Data shown →
════

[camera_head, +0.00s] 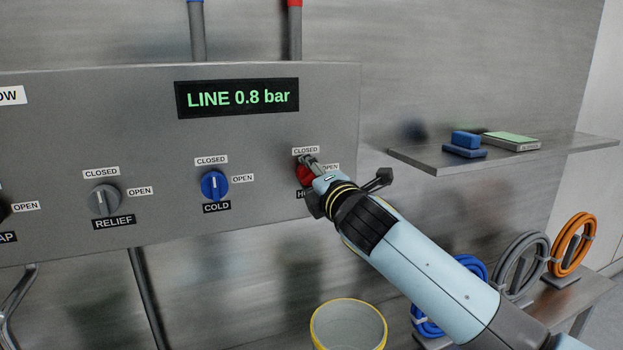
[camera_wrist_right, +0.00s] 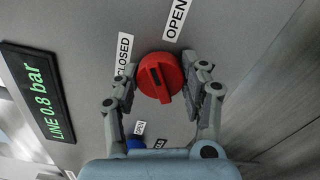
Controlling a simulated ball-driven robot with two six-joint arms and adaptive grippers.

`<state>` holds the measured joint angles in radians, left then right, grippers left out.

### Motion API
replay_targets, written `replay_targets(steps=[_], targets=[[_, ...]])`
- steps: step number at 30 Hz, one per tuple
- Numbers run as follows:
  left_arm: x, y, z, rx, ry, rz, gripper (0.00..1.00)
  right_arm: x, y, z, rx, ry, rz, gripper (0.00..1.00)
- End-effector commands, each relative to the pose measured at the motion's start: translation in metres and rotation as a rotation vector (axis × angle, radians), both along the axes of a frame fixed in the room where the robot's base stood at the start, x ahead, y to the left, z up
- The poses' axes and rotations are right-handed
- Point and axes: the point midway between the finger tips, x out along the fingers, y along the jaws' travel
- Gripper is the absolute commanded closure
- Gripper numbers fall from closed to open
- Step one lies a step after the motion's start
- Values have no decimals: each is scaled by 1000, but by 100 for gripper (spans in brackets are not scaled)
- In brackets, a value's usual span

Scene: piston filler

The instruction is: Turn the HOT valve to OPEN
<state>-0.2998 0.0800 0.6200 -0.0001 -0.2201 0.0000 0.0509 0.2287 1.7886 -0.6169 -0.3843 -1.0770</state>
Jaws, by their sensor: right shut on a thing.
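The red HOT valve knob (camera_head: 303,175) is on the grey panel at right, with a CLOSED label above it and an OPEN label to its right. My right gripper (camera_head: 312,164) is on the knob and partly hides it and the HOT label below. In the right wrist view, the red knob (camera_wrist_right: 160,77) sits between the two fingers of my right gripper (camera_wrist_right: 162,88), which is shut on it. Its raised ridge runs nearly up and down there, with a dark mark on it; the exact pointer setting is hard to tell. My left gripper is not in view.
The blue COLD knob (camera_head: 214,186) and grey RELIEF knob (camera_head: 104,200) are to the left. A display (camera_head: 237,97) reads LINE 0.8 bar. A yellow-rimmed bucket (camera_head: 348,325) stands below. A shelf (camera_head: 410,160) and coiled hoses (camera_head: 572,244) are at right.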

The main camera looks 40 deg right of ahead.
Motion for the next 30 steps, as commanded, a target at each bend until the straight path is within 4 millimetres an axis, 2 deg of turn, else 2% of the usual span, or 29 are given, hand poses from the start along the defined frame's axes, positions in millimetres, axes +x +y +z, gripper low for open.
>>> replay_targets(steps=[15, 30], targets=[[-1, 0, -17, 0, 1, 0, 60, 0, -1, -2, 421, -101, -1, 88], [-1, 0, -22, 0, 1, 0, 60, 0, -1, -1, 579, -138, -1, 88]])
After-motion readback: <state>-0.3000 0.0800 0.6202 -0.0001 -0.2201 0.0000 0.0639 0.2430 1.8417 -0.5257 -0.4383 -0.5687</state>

════

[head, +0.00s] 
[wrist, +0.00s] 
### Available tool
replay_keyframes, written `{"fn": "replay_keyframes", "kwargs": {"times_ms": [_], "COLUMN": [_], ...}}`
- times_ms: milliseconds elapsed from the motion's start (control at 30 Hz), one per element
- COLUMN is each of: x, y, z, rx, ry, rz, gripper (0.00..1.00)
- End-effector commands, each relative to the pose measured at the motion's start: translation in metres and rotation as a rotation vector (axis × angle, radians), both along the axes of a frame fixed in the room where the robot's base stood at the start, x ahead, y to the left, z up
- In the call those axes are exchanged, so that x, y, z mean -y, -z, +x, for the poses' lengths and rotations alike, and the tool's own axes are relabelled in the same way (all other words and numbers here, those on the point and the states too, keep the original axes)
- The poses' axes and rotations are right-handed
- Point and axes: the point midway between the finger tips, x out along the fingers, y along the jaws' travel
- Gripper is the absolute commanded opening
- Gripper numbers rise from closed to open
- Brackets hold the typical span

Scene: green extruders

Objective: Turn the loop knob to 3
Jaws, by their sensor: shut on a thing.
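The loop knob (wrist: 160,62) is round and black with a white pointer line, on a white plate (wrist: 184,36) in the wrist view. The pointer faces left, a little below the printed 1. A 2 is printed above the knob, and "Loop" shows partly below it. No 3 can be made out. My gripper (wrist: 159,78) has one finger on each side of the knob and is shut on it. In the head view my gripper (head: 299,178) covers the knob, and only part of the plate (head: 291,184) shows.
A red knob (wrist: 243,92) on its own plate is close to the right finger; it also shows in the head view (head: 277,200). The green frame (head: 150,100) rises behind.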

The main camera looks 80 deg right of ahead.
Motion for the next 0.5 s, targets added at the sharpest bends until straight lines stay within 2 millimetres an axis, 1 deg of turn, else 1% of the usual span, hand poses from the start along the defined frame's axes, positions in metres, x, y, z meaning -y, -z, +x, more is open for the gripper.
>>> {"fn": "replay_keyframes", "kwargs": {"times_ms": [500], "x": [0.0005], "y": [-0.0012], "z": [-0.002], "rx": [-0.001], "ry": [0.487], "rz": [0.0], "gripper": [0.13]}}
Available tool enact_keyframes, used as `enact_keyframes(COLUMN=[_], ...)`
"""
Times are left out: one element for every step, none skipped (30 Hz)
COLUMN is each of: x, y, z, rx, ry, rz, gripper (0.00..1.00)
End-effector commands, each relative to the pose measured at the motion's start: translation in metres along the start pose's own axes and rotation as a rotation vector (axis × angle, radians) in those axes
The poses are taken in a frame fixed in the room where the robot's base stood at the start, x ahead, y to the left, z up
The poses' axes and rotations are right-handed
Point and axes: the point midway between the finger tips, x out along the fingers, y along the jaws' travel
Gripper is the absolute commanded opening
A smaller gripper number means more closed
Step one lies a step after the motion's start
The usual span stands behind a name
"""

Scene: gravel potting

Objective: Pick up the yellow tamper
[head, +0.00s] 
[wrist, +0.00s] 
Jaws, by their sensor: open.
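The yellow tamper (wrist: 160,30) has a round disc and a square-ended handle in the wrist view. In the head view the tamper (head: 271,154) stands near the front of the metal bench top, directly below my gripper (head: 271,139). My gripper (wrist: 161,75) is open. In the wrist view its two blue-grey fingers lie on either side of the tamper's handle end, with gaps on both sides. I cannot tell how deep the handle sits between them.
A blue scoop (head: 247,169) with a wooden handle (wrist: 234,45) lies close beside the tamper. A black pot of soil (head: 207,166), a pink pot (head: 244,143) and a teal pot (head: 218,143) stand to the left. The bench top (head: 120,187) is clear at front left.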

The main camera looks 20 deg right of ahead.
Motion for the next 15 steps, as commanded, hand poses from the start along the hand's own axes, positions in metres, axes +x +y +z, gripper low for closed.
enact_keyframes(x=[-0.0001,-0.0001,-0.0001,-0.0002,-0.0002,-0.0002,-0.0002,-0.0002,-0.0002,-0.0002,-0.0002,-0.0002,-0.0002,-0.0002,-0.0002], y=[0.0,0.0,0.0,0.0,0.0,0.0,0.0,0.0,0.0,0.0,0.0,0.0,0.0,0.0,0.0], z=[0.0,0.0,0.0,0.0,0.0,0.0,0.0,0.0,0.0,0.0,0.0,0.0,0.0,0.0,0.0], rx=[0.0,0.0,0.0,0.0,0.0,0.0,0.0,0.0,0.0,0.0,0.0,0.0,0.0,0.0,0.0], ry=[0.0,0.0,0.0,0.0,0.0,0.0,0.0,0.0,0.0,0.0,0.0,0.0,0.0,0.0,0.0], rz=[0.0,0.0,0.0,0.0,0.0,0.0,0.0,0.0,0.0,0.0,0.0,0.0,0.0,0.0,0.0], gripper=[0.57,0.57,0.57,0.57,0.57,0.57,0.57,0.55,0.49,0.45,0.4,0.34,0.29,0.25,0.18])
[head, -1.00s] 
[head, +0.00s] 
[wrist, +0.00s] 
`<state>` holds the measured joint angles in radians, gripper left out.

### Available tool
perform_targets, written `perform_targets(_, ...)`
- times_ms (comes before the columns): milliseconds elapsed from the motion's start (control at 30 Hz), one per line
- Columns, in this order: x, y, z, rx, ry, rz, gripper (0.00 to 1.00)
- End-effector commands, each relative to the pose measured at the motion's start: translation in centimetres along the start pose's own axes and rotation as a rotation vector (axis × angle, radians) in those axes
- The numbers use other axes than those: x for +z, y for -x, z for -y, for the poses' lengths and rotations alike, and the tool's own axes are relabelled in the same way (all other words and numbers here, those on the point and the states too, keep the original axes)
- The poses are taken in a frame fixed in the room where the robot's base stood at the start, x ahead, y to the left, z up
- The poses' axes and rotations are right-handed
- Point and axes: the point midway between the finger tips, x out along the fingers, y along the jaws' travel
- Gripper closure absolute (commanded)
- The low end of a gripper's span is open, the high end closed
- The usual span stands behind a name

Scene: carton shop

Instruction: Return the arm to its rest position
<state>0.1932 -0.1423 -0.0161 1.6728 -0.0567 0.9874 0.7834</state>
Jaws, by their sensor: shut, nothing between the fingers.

════

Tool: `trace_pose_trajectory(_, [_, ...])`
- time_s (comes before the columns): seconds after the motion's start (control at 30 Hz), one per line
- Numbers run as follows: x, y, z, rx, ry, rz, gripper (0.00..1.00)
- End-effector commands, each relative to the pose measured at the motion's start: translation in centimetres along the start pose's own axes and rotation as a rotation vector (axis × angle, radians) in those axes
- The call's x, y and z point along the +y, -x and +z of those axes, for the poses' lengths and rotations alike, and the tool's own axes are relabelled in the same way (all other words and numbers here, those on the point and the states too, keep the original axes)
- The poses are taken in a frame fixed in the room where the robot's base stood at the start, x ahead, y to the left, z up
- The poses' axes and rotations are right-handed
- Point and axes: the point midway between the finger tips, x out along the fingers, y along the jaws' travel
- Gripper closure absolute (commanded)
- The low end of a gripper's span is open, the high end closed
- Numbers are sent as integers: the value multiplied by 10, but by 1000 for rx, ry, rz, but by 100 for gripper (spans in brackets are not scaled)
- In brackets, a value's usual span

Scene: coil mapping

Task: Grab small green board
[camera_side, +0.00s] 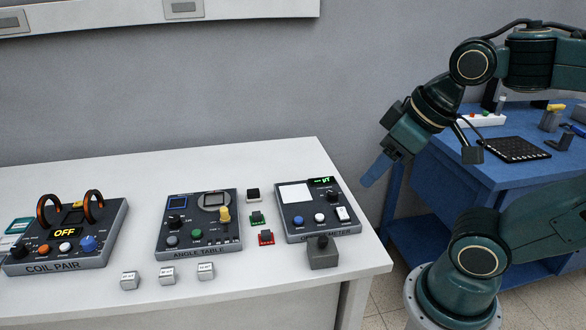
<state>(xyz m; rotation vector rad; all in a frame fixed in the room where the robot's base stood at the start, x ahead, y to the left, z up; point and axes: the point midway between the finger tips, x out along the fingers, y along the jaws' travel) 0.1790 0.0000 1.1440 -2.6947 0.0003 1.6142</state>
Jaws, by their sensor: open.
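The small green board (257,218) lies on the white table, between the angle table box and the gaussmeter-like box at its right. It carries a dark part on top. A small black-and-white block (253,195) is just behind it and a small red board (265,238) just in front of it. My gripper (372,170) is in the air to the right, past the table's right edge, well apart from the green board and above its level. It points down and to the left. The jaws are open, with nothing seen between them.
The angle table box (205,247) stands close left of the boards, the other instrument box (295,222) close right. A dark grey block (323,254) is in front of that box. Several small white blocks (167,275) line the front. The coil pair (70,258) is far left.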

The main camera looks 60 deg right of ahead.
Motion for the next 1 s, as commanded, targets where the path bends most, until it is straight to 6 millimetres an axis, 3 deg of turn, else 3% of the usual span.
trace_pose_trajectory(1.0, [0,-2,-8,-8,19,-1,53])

════

Challenge → In the entries above, find lines with "holds" and copy each.

Final result →
`<state>` holds the measured joint angles in radians, left then right, grippers left out.
`<state>` holds the measured joint angles in radians, gripper left out.

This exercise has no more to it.